Sesame Kangaroo with Asian Greens

Seasame Kangaroo with Asian Greens, from the Kangaroo Industry Association of Australia:

Serves 4-6

Quantity Ingredients

2 Tsp Minced garlic
2 Tsp Minced ginger
3 Tbs Soy sauce
3 Tbs Oyster sauce
4 Tbs Plum sauce
500 G Lean kangaroo topside cut into thin strips
900 G Hokkien noodles
    Spray or olive oil
2 Each Sweet potato julienne
2 Each Bok choy
1 Each Green capsicum, sliced
1 Bch English spinach, trimmed
3 Tbs Toasted sesame seeds
60 G Snow pea sprouts

Method

1. Combine the garlic, ginger, soy sauce, oyster sauce and plum sauce in a glass or ceramic dish
2. Add the kangaroo and toss to coat.

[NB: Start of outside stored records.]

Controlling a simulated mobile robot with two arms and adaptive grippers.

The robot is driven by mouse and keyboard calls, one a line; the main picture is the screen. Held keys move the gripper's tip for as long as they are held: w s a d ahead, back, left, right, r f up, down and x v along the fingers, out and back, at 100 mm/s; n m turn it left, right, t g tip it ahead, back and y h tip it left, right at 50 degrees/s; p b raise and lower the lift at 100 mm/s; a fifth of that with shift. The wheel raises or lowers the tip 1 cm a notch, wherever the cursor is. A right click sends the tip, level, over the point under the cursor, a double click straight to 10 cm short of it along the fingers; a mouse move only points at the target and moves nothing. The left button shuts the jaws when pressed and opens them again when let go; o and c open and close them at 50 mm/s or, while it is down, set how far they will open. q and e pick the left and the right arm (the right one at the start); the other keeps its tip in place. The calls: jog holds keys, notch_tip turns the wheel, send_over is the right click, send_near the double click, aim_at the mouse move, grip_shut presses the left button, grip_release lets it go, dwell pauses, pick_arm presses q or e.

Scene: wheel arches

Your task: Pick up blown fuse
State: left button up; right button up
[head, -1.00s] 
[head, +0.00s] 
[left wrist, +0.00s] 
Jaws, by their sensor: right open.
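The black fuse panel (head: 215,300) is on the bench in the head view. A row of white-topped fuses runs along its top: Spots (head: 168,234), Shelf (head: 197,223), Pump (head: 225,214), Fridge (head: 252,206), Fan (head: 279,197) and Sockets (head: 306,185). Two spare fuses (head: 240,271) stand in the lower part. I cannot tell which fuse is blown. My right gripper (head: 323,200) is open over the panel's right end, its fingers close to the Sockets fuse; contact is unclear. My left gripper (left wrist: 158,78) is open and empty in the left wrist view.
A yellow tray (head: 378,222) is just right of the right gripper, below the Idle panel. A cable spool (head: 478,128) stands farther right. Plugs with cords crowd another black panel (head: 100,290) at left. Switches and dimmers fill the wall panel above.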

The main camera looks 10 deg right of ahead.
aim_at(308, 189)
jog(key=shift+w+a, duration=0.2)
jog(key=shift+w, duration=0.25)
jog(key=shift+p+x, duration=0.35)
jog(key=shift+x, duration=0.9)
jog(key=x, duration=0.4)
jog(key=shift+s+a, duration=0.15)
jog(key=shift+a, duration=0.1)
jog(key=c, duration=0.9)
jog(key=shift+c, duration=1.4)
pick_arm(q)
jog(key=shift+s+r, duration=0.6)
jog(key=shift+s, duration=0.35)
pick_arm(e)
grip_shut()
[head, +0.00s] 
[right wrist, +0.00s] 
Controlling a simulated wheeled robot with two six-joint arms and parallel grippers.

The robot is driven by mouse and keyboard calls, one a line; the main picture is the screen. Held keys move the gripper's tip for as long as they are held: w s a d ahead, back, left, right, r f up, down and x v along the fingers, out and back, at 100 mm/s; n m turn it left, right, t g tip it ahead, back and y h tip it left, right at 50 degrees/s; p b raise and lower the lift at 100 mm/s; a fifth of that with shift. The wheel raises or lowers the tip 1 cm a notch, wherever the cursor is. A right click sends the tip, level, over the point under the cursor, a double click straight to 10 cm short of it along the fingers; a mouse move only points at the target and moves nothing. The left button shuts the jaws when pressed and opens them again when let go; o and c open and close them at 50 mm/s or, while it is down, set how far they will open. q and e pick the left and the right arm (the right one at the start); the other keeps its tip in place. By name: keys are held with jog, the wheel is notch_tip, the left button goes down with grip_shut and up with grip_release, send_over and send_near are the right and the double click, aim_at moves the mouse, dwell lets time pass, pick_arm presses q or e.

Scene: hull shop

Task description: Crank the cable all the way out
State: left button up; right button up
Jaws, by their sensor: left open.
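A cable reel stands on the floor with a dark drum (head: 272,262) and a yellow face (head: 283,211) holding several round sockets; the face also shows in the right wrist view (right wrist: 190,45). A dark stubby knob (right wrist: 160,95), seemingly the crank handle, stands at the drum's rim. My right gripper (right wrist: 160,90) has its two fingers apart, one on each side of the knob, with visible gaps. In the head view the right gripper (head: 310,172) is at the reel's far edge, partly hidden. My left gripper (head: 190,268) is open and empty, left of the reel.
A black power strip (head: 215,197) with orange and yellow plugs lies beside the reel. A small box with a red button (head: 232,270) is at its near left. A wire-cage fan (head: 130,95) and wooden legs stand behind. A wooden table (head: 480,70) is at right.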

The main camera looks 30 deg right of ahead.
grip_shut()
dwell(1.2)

Cover and marinate for 15 minutes
3. Drain the meat and reserve the marinade
4. Put the hokkien noodles into a large heatproof bowl and cover with boiling water
5. Leave to stand for 2 minutes, pushing gently with a wooden spoon to separate the strands
6. Drain well and set aside
7. Spray a non stick wok or frying pan with oil and heat
8. Stir fry the meat in 2 or 3 batches over high heat for 2-3 minutes or until browned. Set aside
9. Reheat the wok, add the sweet potato and capsicum and stir fry for 3 minutes then add the reserved marinade and bring to the boil
10. Add the spinach leaves, bok choy and toss until just wilted
11. Stir in the noodles, kangaroo, sesame seeds and snow pea sprouts and toss to heat through

Of course for dessert I had to have Tim Tams (a chocolate wafer cookie, coated in more chocolate) dipped in either tea or coffee.  The trick is to bite opposite corners off, then suck the hot liquid up through the biscuit until it collapses in on it itself and starts to fall apart, and throw the whole thing in your mouth.  It was one of my favourite treats in Melbourne and I was so happy to find a place they sell them in Toronto.